J’ai toujours eu le sentiment que tout irait très vite et qu’il fallait donc vivre à 100 à l’heure. Cette conscience aiguë du temps qui file m’a poussé à prendre des risques censés rendre l’existence plus goûteuse. C’est une démarche courante chez les pilotes de l’extrême : puisque la vie est limitée, autant s’imposer soi-même ses limites.

« En 2002, J’ai ramené dans mon vol des gens qui, à l’évidence, avaient pris dix ans. Après des mois dans l’espace, ils se tenaient voûtés, avaient des problèmes d’équilibre. »

Vous n’avez rêvé de devenir astronaute que pour connaître le grand frisson ?

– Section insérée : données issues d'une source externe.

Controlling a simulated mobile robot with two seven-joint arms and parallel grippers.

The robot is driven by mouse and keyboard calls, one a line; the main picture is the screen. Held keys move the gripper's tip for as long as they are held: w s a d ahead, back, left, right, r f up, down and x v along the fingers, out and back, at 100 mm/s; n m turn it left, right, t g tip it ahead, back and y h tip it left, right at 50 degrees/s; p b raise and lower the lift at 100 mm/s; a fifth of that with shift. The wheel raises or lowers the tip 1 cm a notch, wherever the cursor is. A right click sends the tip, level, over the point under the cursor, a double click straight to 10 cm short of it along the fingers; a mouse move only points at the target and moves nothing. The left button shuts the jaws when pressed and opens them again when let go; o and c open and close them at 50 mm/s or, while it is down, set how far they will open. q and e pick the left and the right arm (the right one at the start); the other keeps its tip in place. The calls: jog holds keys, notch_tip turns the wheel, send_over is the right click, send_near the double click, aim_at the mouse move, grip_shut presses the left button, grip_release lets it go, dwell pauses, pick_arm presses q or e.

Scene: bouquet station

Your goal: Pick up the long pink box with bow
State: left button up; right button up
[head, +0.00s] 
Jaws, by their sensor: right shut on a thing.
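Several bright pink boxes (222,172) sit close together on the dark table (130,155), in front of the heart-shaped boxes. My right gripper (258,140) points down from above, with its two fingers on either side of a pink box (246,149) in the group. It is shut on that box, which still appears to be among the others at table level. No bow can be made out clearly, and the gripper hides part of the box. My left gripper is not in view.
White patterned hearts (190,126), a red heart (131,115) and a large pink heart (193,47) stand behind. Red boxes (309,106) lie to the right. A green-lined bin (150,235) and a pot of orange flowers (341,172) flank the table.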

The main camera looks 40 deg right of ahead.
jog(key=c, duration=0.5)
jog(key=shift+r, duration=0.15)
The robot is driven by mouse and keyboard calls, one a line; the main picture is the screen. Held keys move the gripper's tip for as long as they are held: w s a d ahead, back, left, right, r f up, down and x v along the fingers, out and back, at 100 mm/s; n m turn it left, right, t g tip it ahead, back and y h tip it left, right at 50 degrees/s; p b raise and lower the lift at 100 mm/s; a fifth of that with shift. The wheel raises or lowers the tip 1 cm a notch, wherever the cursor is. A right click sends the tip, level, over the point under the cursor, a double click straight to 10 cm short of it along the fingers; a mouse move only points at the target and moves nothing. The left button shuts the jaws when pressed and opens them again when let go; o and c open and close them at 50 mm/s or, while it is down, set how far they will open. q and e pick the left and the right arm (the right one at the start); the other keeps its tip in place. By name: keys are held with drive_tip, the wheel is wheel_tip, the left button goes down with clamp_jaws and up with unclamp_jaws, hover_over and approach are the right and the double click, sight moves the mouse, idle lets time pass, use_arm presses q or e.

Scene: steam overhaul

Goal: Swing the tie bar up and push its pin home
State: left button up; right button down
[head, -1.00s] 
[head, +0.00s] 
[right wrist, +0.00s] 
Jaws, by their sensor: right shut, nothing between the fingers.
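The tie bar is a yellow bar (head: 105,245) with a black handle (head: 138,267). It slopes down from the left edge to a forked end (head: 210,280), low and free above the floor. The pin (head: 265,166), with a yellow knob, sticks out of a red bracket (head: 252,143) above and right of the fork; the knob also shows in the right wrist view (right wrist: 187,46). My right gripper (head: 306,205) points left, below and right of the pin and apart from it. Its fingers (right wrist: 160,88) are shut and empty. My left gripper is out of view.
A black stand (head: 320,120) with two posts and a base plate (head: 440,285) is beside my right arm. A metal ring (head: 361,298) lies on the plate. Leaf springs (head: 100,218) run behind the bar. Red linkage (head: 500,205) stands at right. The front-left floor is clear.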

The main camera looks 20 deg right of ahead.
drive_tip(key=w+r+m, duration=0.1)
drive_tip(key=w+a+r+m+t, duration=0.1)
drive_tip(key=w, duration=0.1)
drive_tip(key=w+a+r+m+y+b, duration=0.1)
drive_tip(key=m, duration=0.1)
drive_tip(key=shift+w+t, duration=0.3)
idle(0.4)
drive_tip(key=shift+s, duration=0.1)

Pas seulement. J’ai des souvenirs très marquants de ma jeunesse au Maroc, où je suis né. Comme nous n’avions pas de télévision, j’ai raté les premiers pas de Neil Armstrong sur la Lune. Mais souvent, l’été, nous étions allongés en famille sur le sable pour regarder les étoiles. Chaque fois que j’admirais le ciel, j’avais le sentiment que la vérité était là. En même temps, je me demandais si je ne pourrais pas capter une vérité encore plus essentielle si j’étais moi-même en position d’observateur de la Terre depuis tout là-haut. Et notamment, mieux comprendre la place de l’homme dans l’Univers.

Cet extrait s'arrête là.